Google’s Privacy Settlement Faces Supreme Court Scrutiny

WASHINGTON (CN) — The Supreme Court agreed Monday to decide whether Google can settle privacy claims by paying millions to six nonprofits instead of class members.

Back in 2015, Google agreed to establish a fund of $8.5 million to settle claims that third-party websites could access users’ search terms without permission.

Search terms are included in referrer headers, which identify the page containing the link that the user clicked on to request the webpage, and lead plaintiff Paloma Gaos said such information can identify users.

Google’s proposed settlement meanwhile included $15,000 in incentive awards for Gaos and two other named plaintiffs, and about $3 million in attorneys’ fees, but the bulk of the fund was set to go to six cy pres recipients that would fund internet-privacy initiatives.

The scheme inspired an objection from class members Theodore Frank and Melissa Ann Holyoak. Represented by the Center for Class Action Fairness at the Competitive Enterprise Institute, Frank and Holyoak emphasized that Google and class counsel had ties to four of the six cy pres recipients: the Chicago-Kent College of Law Center for Information, Society, and Policy; the Stanford Law School Center for Internet and Society; the Berkman Center for Internet & Society at Harvard and the AARP Foundation.

Class attorney Michael Aschenbrener attended Chicago-Kent, and class attorney Kassra Nassiri attended Stanford and Harvard. Google donates to the Berkman Center, the Stanford Center, AARP and Chicago-Kent.

The other two cy pres recipients were Carnegie-Mellon University and the World Privacy Forum.

But the Ninth Circuit rejected the center’s objections last year, noting that class counsel swore they had no affiliation with the research centers, and that the objectors never disputed it.

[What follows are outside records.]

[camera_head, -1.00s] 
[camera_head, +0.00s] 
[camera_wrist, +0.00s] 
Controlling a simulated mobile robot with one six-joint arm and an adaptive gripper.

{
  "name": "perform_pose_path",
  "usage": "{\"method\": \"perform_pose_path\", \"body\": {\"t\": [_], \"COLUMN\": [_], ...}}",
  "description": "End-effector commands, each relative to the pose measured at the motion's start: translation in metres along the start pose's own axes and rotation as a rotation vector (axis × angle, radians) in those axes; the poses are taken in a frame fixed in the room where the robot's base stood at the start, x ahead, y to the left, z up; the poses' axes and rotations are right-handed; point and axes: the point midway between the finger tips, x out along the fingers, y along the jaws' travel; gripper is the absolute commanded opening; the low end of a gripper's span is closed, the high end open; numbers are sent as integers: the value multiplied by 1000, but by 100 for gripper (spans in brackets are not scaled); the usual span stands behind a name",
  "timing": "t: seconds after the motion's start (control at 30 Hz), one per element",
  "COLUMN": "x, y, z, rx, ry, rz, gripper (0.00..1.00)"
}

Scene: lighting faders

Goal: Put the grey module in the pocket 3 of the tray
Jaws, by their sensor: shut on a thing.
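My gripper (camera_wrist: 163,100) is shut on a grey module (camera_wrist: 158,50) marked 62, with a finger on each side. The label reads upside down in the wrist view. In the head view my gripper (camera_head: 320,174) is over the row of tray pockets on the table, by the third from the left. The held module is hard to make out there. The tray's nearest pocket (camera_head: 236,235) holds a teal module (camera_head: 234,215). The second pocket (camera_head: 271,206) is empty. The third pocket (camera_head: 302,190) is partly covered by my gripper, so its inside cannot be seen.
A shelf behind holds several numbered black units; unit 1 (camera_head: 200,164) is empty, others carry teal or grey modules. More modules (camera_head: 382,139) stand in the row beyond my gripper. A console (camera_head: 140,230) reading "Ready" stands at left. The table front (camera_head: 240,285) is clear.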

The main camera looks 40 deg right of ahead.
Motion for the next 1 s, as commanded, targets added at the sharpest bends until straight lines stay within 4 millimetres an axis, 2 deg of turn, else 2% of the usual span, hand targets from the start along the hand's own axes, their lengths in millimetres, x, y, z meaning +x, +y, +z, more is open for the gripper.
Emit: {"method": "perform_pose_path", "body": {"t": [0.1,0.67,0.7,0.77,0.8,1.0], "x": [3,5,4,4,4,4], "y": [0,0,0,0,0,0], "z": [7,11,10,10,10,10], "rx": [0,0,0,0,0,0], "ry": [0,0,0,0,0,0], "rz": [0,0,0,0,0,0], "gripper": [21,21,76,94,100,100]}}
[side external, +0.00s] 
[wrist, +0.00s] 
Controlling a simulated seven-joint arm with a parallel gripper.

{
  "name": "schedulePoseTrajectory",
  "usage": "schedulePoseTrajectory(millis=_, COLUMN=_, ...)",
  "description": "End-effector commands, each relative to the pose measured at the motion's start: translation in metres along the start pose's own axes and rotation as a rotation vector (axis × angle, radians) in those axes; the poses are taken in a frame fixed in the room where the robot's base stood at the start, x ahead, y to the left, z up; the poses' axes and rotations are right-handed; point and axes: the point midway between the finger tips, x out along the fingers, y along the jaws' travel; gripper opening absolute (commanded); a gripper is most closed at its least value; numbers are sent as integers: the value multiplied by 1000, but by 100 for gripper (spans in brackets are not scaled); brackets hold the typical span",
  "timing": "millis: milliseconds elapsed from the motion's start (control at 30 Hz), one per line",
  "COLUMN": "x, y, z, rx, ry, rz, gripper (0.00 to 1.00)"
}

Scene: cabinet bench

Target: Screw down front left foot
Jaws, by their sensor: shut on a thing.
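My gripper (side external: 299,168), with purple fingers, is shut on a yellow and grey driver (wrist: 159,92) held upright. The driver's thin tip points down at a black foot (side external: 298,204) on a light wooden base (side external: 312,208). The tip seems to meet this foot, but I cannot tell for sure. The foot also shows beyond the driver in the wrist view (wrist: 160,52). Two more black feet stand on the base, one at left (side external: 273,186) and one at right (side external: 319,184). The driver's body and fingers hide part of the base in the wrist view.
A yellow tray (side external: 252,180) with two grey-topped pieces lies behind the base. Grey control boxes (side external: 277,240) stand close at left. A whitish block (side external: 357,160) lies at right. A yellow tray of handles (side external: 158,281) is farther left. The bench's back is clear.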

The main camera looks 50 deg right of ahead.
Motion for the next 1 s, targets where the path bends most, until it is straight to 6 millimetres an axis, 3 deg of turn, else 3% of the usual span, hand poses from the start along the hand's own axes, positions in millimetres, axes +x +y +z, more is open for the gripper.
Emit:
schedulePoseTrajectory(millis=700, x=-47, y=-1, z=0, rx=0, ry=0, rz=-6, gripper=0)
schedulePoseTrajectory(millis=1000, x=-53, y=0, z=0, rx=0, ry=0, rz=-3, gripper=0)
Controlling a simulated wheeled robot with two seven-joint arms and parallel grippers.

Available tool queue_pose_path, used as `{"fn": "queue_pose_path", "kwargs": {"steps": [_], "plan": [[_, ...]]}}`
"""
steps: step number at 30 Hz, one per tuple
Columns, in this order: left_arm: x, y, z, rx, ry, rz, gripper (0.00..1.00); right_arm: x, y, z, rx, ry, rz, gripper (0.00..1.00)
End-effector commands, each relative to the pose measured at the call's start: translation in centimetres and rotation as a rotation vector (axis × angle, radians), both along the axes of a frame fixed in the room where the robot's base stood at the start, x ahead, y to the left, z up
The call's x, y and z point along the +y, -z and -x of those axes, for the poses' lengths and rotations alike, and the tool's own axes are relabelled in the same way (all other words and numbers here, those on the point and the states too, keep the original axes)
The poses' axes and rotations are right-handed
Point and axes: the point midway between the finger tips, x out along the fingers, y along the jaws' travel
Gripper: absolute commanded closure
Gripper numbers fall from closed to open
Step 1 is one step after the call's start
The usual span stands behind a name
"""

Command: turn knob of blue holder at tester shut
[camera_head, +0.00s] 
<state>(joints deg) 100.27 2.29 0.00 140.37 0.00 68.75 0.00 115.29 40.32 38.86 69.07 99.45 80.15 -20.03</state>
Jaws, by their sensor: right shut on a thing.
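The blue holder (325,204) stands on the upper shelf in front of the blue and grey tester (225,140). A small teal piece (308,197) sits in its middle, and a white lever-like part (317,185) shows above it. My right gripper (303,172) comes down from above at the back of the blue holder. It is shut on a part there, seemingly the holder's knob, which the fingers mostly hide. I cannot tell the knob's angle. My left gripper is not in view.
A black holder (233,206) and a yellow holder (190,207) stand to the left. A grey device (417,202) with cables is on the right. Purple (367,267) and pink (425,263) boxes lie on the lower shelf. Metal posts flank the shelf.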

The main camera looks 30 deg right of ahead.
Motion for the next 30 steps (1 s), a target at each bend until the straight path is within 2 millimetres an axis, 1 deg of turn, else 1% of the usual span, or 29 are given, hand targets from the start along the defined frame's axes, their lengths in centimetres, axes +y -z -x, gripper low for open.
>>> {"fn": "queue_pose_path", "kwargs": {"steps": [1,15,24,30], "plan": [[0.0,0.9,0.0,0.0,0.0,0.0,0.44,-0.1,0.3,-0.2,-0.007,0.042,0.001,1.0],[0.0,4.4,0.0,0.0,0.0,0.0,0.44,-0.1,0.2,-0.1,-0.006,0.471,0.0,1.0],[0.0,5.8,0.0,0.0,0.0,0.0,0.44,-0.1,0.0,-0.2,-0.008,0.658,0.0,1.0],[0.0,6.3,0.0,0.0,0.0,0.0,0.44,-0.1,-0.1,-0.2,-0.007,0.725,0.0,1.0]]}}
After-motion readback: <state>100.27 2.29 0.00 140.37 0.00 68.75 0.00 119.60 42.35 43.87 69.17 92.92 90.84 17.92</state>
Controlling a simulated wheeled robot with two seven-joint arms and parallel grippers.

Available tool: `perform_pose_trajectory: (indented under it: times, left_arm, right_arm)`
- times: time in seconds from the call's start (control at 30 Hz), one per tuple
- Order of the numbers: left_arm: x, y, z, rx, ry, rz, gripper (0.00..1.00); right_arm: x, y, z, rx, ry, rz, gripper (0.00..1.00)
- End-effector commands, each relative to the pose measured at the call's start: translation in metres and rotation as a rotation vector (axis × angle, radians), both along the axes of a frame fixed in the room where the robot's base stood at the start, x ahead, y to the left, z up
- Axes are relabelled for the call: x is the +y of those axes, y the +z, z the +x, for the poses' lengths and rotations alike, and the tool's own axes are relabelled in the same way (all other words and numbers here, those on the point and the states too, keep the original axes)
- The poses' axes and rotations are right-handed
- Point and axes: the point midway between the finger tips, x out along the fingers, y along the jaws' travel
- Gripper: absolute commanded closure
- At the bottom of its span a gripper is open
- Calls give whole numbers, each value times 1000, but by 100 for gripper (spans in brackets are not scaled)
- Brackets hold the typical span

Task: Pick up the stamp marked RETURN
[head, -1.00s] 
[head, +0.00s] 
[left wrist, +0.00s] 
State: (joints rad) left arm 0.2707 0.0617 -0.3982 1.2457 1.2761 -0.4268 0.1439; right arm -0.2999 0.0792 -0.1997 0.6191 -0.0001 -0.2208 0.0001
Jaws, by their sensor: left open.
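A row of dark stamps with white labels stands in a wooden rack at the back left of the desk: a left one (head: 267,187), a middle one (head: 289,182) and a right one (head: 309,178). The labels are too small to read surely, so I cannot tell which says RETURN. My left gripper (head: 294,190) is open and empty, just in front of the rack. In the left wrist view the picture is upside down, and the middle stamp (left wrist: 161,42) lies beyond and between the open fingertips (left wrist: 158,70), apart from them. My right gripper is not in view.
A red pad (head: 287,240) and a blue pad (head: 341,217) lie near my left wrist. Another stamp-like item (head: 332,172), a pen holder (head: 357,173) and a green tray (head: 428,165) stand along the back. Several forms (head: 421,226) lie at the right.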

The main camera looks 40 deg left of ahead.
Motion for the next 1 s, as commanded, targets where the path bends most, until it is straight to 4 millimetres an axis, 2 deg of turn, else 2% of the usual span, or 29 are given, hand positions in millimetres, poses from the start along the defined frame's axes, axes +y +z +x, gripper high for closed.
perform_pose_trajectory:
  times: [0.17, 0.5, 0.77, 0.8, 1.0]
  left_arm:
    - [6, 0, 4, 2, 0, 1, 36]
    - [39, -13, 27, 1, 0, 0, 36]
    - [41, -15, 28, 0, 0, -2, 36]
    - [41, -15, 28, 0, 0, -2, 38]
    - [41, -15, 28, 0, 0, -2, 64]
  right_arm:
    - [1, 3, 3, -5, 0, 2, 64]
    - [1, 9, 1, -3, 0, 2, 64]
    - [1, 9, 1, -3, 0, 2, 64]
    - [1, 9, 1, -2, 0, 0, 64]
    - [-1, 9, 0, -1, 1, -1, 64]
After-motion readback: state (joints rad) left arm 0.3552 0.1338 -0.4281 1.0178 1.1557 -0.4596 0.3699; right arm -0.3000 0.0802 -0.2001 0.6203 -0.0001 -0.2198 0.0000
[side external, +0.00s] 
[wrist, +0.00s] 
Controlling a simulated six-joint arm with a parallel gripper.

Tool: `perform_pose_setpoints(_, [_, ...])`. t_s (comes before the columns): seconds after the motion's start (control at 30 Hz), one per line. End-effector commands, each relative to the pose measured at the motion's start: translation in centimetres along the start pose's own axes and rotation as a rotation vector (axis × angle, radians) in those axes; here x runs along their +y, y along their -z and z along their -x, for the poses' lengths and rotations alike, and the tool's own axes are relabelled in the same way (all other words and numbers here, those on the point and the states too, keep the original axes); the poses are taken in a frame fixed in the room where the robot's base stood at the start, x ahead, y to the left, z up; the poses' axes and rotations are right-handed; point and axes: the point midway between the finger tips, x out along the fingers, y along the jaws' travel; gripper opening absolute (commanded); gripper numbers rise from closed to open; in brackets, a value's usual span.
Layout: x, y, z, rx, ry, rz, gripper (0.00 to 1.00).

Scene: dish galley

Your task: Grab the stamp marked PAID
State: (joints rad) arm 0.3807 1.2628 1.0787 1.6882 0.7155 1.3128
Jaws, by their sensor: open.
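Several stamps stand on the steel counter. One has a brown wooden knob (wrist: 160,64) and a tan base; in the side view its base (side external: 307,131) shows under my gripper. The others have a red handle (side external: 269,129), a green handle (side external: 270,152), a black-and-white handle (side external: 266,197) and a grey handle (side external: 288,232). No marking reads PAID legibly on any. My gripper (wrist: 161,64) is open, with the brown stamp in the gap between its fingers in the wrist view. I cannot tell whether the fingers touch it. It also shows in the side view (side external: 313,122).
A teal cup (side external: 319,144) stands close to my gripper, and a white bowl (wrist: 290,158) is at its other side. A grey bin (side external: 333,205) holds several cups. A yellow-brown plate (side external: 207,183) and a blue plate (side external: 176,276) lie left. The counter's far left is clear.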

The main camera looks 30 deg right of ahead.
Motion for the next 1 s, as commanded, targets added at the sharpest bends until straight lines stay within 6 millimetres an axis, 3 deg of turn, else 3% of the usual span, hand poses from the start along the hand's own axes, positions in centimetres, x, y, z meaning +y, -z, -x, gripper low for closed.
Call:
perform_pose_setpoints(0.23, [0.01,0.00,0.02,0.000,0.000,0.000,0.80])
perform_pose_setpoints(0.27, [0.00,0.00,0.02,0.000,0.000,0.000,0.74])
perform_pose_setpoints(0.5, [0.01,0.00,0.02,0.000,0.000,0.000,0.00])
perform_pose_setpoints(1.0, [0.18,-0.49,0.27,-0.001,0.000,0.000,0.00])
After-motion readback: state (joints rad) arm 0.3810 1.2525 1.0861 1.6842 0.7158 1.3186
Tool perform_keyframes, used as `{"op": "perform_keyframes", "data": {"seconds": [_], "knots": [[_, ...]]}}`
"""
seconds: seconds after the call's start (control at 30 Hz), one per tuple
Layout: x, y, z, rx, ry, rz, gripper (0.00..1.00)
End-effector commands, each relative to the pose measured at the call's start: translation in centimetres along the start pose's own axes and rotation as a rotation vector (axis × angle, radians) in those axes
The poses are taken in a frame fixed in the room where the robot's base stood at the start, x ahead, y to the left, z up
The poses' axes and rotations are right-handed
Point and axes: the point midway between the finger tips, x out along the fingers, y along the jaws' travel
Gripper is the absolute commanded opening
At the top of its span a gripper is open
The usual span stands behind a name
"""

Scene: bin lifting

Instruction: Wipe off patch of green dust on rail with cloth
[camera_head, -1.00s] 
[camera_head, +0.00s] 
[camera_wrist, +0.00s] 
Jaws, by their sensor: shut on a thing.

“The claim that counsel’s receipt of a degree from one of these schools taints the settlement can’t be entertained with a straight face,” U.S. Circuit Judge M. Margaret McKeow wrote for a mostly unanimous three-judge panel.

The panel came to a similar conclusion regarding Google, finding that its role in vetting the recipients, its donations to them, and the fact that some received Google settlement funds in the past “does not cast doubt on the settlement.”

“Given that, over time, major players such as Google may be involved in more than one cy pres settlement, it is not an abuse of discretion for a court to bless a strong nexus between the cy pres recipient and the interests of the class over a desire to diversify the pick via novel beneficiaries that are less relevant or less qualified,” McKeown wrote.

U.S. Circuit Judge J. Clifford Wallace complained in a partial dissent, however, that class counsel and the trial court could have done more to prove that the settlement was appropriate.

Wallace said he was “especially dubious” of the decision to include the Center for Information, Society and Policy at Chicago-Kent among the recipients because it was inaugurated only a year before the parties agreed to the settlement.

Wallace said he would vacate approval of the settlement and remand with instructions to hold an evidentiary hearing, examine class counsel under oath, and determine whether their prior affiliation with the recipients played a role in their selection.

“The combination of a cy pres-only award, a pre-certification settlement, and the fact that almost half the cy pres fund is going to class counsel’s alma maters, is sufficient to shift the burden to the proponents of the settlement to show, on a sworn record, that nothing in the acknowledged relationship was a factor in the ultimate choice,” Wallace wrote.

“Here, the only sworn-to items in the record on this issue are boilerplate, one-line declarations from class counsel stating ‘I have no affiliation’ with the subject institutions,” he continued. “While the majority asserts that the district court conducted a ‘careful review,’ these terse declarations are the only shred of sworn-to evidence in the record. There was essentially nothing for the district court to review — carefully or not. Although there was some discussion between counsel and the district court during the hearings on the settlement, this was nothing more than unsworn lawyer talk during an oral argument.”

Objecting class member Frank, who is an attorney with the Competitive Enterprise Institute, said at the time that the majority opinion split with precedent from the Third, Seventh, Eighth and possibly Fifth Circuits.

In their Supreme Court fight, Frank and Holyoak are represented by Andrew Grossman with Baker & Hostetler.

“The court’s decision to hear Ted Frank’s challenge to cy pres awards is great news for consumers, reflecting that the use of cy pres to divert class settlement funds away from class members has gotten out of hand,” Grossman said in an email. “When a class action settles, it should be the class members who benefit, not the attorneys and their law schools.”

Google is represented by Donald Falk with Mayer Brown in Palo Alto, while class attorney Nassiri was with the firm Nassiri & Jung in San Francisco.

Per its custom, the Supreme Court did not issue any statement Monday in taking up the case.